--- INFORMATION SHOWN ---
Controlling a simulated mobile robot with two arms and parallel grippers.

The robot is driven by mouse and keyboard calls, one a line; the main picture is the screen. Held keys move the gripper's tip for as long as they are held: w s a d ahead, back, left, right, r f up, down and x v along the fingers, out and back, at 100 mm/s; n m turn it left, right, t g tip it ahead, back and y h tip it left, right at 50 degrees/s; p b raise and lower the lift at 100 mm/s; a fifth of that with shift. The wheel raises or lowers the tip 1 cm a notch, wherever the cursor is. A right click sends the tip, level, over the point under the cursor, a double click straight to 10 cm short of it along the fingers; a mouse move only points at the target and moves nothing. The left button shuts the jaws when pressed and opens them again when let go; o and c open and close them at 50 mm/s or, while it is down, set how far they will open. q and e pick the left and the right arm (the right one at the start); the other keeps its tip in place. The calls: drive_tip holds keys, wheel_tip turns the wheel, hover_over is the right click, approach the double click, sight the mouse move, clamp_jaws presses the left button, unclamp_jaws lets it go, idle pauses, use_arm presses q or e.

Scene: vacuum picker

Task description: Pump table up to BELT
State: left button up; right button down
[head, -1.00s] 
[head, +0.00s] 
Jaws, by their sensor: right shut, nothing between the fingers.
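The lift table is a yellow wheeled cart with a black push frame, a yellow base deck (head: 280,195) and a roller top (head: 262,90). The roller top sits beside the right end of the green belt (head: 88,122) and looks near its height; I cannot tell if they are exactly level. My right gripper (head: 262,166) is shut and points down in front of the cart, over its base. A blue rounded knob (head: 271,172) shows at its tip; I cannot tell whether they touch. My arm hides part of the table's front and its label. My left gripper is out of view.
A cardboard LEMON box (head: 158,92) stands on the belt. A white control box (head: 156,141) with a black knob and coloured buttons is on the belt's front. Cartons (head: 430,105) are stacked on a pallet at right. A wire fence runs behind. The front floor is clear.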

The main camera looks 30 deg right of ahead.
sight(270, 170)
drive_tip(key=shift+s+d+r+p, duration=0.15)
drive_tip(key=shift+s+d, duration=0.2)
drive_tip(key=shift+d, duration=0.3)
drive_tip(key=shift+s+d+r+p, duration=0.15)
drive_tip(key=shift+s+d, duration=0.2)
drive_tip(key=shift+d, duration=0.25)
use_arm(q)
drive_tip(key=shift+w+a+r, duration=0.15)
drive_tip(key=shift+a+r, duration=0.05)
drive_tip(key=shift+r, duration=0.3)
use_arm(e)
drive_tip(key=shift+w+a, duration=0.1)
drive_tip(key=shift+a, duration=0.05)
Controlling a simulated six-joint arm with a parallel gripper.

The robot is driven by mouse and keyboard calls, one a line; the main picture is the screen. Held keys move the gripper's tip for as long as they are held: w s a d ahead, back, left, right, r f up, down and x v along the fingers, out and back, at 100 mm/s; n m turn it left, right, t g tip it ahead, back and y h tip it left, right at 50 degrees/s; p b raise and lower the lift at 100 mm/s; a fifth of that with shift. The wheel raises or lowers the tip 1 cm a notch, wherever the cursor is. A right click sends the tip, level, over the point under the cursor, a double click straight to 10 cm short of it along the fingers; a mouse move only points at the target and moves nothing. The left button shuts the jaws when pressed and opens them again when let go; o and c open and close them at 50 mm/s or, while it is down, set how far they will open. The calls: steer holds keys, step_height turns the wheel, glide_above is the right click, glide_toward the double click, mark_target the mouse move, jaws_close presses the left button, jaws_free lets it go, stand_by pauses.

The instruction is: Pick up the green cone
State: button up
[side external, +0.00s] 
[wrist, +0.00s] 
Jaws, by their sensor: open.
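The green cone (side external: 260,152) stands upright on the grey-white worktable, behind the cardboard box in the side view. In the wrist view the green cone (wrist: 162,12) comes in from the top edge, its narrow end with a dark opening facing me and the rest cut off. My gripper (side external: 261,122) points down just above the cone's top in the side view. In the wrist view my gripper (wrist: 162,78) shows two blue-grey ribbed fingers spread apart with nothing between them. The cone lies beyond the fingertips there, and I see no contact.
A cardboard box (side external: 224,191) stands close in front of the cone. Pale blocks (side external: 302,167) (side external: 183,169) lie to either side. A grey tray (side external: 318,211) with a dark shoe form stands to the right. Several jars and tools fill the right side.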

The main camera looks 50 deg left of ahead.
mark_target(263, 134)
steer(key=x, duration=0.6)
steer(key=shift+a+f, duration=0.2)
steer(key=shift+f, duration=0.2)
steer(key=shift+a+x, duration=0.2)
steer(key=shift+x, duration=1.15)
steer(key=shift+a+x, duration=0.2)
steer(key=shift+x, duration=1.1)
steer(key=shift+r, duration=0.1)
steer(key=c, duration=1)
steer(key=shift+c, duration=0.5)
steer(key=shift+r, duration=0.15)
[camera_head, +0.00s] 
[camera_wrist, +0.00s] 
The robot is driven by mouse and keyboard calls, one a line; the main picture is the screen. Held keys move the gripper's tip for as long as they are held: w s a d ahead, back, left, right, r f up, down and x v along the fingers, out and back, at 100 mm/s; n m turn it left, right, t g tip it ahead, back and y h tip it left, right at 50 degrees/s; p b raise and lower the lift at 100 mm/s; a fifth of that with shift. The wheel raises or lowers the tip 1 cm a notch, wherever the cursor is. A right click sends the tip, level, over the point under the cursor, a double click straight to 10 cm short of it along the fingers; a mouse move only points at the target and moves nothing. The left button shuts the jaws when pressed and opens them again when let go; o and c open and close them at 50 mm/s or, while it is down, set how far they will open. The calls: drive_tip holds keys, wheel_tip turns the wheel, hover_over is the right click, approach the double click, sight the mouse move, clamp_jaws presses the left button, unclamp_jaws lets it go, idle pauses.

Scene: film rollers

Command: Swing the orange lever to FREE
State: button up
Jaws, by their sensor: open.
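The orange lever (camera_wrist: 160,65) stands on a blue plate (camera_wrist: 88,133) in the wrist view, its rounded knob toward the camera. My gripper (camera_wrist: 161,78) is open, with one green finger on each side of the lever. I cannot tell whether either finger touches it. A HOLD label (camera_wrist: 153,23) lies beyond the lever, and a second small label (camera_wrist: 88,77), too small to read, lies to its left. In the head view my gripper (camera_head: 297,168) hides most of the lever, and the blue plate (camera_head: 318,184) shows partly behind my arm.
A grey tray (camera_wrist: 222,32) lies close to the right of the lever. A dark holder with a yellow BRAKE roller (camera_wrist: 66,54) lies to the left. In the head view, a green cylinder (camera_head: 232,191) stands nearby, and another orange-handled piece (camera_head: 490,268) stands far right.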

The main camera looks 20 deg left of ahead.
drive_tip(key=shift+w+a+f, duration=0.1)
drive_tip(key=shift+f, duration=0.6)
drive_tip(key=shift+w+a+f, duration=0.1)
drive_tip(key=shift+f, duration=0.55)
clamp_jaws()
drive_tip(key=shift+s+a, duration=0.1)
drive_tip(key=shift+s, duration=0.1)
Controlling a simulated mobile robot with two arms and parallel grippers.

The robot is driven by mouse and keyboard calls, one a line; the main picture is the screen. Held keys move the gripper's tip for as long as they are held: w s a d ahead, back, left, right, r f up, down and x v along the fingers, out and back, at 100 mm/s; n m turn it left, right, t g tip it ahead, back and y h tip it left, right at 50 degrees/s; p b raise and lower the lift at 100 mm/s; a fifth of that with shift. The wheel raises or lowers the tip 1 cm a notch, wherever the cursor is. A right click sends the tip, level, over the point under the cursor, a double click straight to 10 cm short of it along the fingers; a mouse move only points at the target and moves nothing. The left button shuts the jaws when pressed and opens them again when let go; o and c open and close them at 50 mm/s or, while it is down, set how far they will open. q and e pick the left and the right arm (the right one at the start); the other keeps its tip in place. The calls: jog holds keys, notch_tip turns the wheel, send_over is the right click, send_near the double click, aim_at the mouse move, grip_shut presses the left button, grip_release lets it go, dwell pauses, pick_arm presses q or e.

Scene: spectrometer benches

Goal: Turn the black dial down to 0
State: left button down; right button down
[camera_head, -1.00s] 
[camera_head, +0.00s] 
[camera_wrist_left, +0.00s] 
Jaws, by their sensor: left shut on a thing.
---
# PROBLEM
Isolate each line of the listing above that includes "State". Copy it.

# RESULT OF THE EXERCISE
State: left button up; right button down
State: button up
State: button up
State: left button down; right button down

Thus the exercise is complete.